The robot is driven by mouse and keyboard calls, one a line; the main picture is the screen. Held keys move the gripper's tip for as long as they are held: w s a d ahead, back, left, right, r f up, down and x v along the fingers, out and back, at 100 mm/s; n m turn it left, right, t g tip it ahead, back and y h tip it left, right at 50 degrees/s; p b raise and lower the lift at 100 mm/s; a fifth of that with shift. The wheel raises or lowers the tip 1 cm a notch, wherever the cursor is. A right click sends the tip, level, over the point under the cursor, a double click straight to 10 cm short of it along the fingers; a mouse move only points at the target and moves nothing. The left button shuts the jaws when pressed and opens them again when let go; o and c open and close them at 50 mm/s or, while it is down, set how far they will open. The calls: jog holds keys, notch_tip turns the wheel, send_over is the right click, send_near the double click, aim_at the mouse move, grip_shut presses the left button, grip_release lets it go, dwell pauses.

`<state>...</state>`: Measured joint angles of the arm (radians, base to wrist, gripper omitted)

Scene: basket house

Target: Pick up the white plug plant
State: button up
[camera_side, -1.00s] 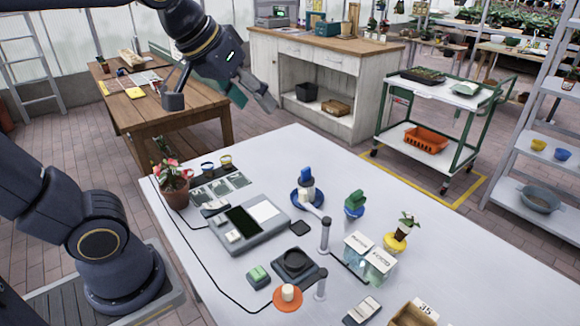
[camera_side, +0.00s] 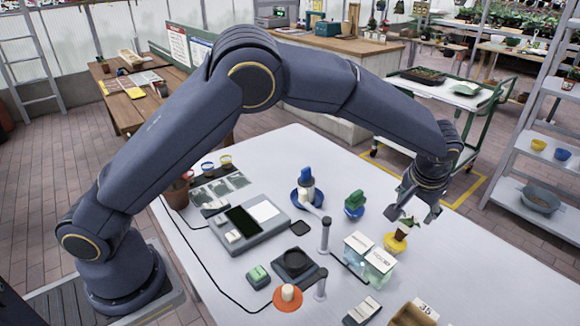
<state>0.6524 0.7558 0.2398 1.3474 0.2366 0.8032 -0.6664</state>
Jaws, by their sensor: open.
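The white plug plant (camera_side: 403,229) is a small plant with pale and green leaves and a dark root plug. It stands upright on a yellow round base (camera_side: 395,243) at the right side of the white table. My gripper (camera_side: 411,213) is open and points down right over the plant, with its fingertips on either side of the plant's top. My gripper hides part of the leaves. I cannot tell whether a finger touches them.
Clear boxes with white tops (camera_side: 370,255) stand just left of the plant, beside a grey post (camera_side: 325,235). A green object on a blue base (camera_side: 354,204) is behind left. A wooden box (camera_side: 414,314) sits at the front. The table's right part is bare.

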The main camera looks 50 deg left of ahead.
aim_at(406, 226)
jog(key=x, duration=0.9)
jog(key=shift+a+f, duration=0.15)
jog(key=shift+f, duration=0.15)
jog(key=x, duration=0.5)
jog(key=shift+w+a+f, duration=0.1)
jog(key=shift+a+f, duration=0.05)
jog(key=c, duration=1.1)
******************************
The exercise
Reproduce all of the material above word for word. Omit the pictures.

Result
The robot is driven by mouse and keyboard calls, one a line; the main picture is the screen. Held keys move the gripper's tip for as long as they are held: w s a d ahead, back, left, right, r f up, down and x v along the fingers, out and back, at 100 mm/s; n m turn it left, right, t g tip it ahead, back and y h tip it left, right at 50 degrees/s; p b raise and lower the lift at 100 mm/s; a fifth of that with shift. The wheel raises or lowers the tip 1 cm a notch, wherever the cursor is. A right click sends the tip, level, over the point under the cursor, a double click straight to 10 cm short of it along the fingers; a mouse move only points at the target and moves nothing. The left button shuts the jaws when pressed and opens them again when let go; o and c open and close them at 50 mm/s or, while it is down, set how far they will open. The calls: jog holds keys, notch_tip turns the wheel, send_over is the right click, send_near the double click, aim_at the mouse move, grip_shut presses the left button, grip_release lets it go, dwell pauses.

`<state>...</state>`: Measured joint angles of the arm (radians, base to wrist, gripper omitted)

Scene: basket house

Target: Pick up the white plug plant
State: button up
[camera_side, -1.00s] 
[camera_side, +0.00s] 
<state>0.6524 0.7558 0.2398 1.3474 0.2366 0.8032 -0.6664</state>
Jaws, by their sensor: open.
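The white plug plant (camera_side: 403,229) is a small plant with pale and green leaves and a dark root plug. It stands upright on a yellow round base (camera_side: 395,243) at the right side of the white table. My gripper (camera_side: 411,213) is open and points down right over the plant, with its fingertips on either side of the plant's top. My gripper hides part of the leaves. I cannot tell whether a finger touches them.
Clear boxes with white tops (camera_side: 370,255) stand just left of the plant, beside a grey post (camera_side: 325,235). A green object on a blue base (camera_side: 354,204) is behind left. A wooden box (camera_side: 414,314) sits at the front. The table's right part is bare.

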The main camera looks 50 deg left of ahead.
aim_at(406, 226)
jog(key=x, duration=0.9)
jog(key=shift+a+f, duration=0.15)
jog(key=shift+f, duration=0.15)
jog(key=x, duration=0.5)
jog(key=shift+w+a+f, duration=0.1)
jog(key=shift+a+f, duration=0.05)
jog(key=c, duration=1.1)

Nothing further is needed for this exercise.